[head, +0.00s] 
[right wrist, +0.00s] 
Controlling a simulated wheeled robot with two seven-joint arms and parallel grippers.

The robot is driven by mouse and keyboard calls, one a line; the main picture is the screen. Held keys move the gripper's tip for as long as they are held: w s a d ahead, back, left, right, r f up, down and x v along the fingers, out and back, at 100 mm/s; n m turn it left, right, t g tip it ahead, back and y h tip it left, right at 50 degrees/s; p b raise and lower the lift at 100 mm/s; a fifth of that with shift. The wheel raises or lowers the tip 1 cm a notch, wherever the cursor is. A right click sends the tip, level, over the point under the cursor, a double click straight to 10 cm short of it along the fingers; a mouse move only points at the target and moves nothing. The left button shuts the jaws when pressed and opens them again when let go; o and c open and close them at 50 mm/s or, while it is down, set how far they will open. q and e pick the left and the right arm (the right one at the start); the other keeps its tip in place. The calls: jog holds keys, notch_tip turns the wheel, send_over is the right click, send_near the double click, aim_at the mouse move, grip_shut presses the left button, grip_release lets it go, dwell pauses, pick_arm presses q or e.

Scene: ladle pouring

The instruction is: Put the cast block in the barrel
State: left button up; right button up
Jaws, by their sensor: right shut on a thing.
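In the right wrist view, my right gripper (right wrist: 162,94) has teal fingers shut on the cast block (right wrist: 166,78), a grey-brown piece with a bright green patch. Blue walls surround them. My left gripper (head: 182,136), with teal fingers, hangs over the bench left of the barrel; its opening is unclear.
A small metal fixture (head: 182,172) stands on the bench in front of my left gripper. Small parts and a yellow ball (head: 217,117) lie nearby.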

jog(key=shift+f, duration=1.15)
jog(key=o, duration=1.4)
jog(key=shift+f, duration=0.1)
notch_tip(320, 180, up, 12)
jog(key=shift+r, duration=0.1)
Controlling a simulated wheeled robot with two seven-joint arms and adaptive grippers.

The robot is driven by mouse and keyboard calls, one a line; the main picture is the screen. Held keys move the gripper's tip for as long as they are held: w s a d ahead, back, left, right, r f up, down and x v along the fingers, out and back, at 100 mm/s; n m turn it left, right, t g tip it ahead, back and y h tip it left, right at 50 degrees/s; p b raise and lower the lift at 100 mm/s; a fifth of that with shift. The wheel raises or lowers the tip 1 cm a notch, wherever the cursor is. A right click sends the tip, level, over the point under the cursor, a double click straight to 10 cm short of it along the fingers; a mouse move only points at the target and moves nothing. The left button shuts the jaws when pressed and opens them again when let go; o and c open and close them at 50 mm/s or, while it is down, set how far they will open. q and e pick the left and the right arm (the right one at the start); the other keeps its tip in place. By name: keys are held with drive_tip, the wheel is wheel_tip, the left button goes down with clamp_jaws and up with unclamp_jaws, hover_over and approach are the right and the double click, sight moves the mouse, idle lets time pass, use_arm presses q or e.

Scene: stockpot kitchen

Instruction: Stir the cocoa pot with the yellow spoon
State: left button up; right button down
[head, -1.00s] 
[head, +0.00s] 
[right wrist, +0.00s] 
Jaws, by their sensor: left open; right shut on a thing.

_ _ _

## Given exercise
How many lines of the data hold the string "wheeled"? Reply with the number alone.

## Problem solution
2